== Collected material

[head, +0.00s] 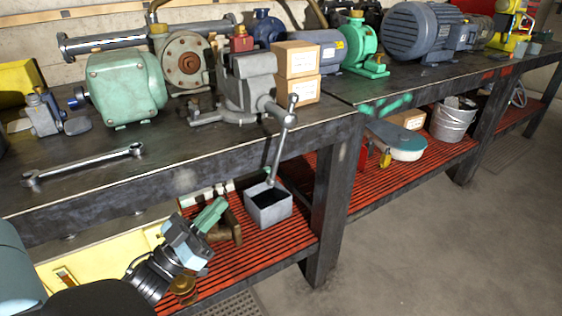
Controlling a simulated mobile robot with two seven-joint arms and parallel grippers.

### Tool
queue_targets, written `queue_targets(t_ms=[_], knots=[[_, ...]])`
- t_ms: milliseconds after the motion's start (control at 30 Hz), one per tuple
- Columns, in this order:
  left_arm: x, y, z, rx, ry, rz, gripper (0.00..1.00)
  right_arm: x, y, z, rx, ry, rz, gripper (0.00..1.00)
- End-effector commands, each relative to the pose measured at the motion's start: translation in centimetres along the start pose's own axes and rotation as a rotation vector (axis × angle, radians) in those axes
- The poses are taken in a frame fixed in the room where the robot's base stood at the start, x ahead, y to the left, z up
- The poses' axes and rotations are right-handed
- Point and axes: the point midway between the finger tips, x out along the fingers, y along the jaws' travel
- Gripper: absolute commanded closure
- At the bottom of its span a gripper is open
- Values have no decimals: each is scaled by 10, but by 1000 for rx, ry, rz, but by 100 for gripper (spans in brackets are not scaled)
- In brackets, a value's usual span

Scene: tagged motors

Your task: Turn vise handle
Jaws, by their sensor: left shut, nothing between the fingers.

====

» **What the task requires**: Within the listing above, extract exactly the lines from the line with "right_arm: x, y, z, rx, ry, rz, gripper" to the line with "- At the bottom of its span a gripper is open", the two named lines included, and no others.

» **Response**:
  right_arm: x, y, z, rx, ry, rz, gripper (0.00..1.00)
- End-effector commands, each relative to the pose measured at the motion's start: translation in centimetres along the start pose's own axes and rotation as a rotation vector (axis × angle, radians) in those axes
- The poses are taken in a frame fixed in the room where the robot's base stood at the start, x ahead, y to the left, z up
- The poses' axes and rotations are right-handed
- Point and axes: the point midway between the finger tips, x out along the fingers, y along the jaws' travel
- Gripper: absolute commanded closure
- At the bottom of its span a gripper is open

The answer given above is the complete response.